図書館から本の延滞の警告が着た。 昨日返さなきゃいけなかったのは知っていたけど、めんどくさくて返していなかったら延滞料が200円近くになっている。 信じられない。 なんてこった。 たった一日でですよ! ケチな学校だ。 

それと比べてビデオ屋さんは太っ腹だった。 私がBefore night fallsを一日遅れで返しに行って、「お金いる?」と聞いたら、「いんにゃ、今日はなかった事にしてあげるよ」と許してくれた。 有り難や有り難や。 店員さんのふぬけた顔を眺めながら、きっとこいつも物忘れが激しい人間なんだな、だからこんなに優しいんだと思った。

私は物忘れが激しい。 メモは取るけどすぐ無くす。 それかメモを取った事を忘れる。 物を返す日も、先生との打ち合わせも、友達との待ち合わせの時間も、砂漠に落としたコンタクトレンズのように、渓谷に落とした麦わら帽子のように、するっと落ちって、そのまま見つからない。 だからこれだけは忘れちゃいけないという事だけは、手の甲や、手首、膝なんかに書いておく。 でも忘れる。 メモした後にシャワーを浴びてしまい、ドロドロと流れていく膝の謎の暗号とかを見つけ「あわわわわ!!」となったりする事がよくある。 

昨日の夜、本気で明日する事をおでこに油性ペンで書こうか考えた。 一応鏡の前にたってペンを握り、考えては見たものの、吹き出してしまったからやめた。 そして、空想のペンでおでこにメモを残し、「きっと忘れない」と誓って、へらへら一人で喜んでいたのだ。

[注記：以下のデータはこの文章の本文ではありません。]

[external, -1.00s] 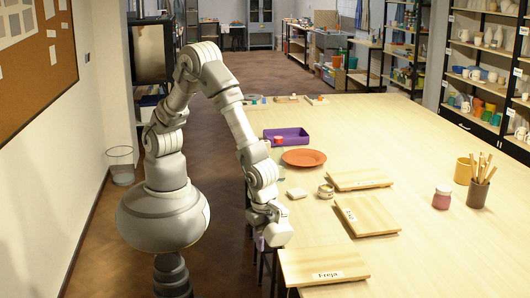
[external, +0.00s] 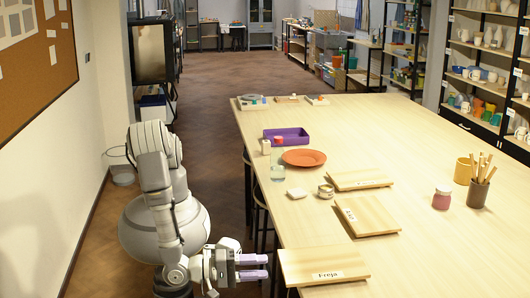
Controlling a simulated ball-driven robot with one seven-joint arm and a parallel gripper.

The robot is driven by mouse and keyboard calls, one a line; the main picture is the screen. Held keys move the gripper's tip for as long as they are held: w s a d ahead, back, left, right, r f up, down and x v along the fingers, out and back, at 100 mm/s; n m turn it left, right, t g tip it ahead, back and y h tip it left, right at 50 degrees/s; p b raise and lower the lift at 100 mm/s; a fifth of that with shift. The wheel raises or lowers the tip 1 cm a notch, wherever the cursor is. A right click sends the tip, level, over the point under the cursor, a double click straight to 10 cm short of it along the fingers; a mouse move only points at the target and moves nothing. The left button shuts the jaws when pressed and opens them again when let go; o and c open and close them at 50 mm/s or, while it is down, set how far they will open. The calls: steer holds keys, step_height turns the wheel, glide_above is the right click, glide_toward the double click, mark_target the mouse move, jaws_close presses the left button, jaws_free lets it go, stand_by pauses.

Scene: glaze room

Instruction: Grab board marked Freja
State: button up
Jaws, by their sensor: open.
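The board marked Freja (external: 345,260) is a light wooden board with a white label, lying at the near left corner of the table and overhanging its left edge. My gripper (external: 267,267) is just left of the board, off the table's edge. Its two purple fingers are apart, point right towards the board's edge, and hold nothing. A small gap shows between the fingertips and the board. Two similar boards lie behind it: one with a label (external: 372,214) that is too small to read, and one (external: 362,179) farther back.
The table (external: 430,255) is bare right of the boards. Behind them are a small pot (external: 326,191), a white block (external: 297,193), an orange plate (external: 304,157), a clear jar (external: 277,166) and a purple tray (external: 287,135). A pink jar (external: 442,198) and a tool cup (external: 478,192) stand right.

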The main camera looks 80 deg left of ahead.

でも、素晴らしい事に今、おでこに何を書こうとしていたのか思い出したのです。 私は今日、この時間にHanaとお茶をする約束をしていたのだ! 脳ーー! って事で行ってきます。

普通の夜

 今日は六時から授業だった。 でも、六時から大学での上映があったので、授業には二時間遅刻していった。 最後の三十分だけ参加して、先生ににらまれた。 いっそ授業には行かない方が良かったかもしれない。

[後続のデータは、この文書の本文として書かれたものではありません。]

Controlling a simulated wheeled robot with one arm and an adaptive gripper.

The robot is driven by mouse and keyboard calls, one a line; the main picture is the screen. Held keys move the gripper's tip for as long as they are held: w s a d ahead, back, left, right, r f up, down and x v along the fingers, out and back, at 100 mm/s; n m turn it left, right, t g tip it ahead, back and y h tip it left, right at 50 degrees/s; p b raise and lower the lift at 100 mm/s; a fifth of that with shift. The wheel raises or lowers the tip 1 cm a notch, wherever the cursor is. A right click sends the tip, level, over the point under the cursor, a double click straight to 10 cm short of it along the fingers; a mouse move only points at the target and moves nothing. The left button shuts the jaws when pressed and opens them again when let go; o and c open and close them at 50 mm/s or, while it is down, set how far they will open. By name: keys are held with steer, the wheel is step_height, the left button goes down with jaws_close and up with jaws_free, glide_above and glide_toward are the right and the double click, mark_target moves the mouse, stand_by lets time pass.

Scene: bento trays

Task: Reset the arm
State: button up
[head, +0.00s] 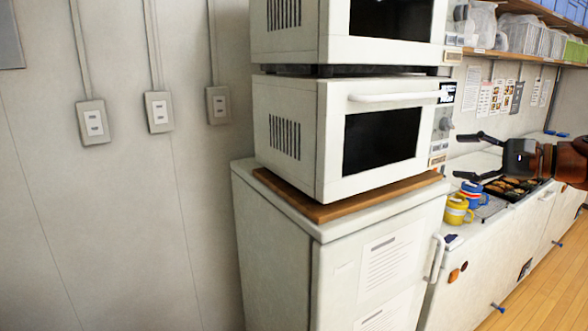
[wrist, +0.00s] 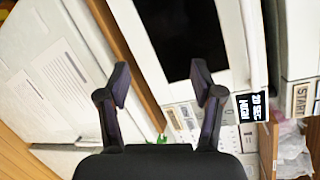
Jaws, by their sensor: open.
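My gripper (head: 457,156) is at the right of the head view, in the air above the counter and pointing left toward the lower microwave (head: 375,145). Its two dark fingers are spread apart with nothing between them. In the wrist view the gripper (wrist: 160,77) also shows open and empty, with the microwave's dark door window (wrist: 188,38) and control panel beyond it. The distance from the fingertips to the microwave is hard to judge.
Two microwaves are stacked on a wooden board (head: 320,205) over a white cabinet (head: 270,240). Right of it, a yellow mug (head: 456,210), a blue mug (head: 472,194) and a food tray (head: 515,187) stand on the counter. A shelf (head: 515,55) with plastic bins hangs above.

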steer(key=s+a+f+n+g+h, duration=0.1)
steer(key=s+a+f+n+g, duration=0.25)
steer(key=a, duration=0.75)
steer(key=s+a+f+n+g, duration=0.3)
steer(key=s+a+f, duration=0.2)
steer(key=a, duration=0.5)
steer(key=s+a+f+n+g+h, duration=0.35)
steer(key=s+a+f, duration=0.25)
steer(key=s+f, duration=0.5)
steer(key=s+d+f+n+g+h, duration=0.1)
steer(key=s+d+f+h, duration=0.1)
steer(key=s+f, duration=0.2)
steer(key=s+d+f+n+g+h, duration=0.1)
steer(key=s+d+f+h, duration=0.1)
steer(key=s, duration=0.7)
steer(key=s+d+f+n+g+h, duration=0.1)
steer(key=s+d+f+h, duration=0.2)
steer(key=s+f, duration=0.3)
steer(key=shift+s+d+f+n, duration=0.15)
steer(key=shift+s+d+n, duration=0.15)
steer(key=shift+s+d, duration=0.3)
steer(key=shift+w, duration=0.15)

 My Arcihtectは面白かった。 ルイス・カーンの息子ナサニエル・カーンが作ったドキュメンタリーフィルムだ。 ルイス・カーンナサニエルが11歳の時に他界する。 ルイスには三つの家庭があり(それぞれに子供が一人ずついる)ナサニエルの育った家には週に一回来るかこないかぐらいだったようだ。 ルイスがなくなった時にナサニエルが幼かった上に一緒に住んでいたという事でもなく、ナサニエルの中では父は「神話」のキャラクターのようにリアリティーが薄く、しかし父を知りたいという欲求は強く、彼は父の設計した建築を回る事により父を知っていこうとする。 父の人生、父の作った三つの家庭の歴史、妻たちの人生、子供たちの人生、そして建築の歴史、それらと自分の接点、父の設計した建築物と関わり合い生きている人々との接点、それらをなんだか妙なテンションで描いていく。 ルイスは父としてあんまり良い人物ではなく、そして息子もどっか変なやつなんだけど、彼らをこの映画で結びつけていく建築物たちは限りなく美しく、全てを飲み込んだ歴史をたんたんと語りかけるかのごとく映像の上に現れる。 たとえそれが建築家の息子が父探しの為に作ったドキュメンタリーであれ、全ての話はただ巨大な建築物の中で行われている小さな話の用に見えてしまうのだ。 その建物を設計した建築家の謎に満ちた人生さえもが、なんだか結構コンパクトに感じられてしまう。 それぐらいにルイス・カーンの建築物は凄かった。 特にバングラディッシュの国会議事堂は建物であると同時に街であり国であるかのごとくに見えた。 バングラディッシュ人の建築家が、この建築を通じてバングラディッシュはデモクラシーを知ったのだと言い、そのシーンは映画全体にあったよく言えば繊細な、悪く言えばセンチメンタルな印象を凌駕し、なんだか凄い事になっていた。 息子と一緒に観客も感動。 最初っからこういうノリの話に切り替えた方が良いんじゃないかと思えた。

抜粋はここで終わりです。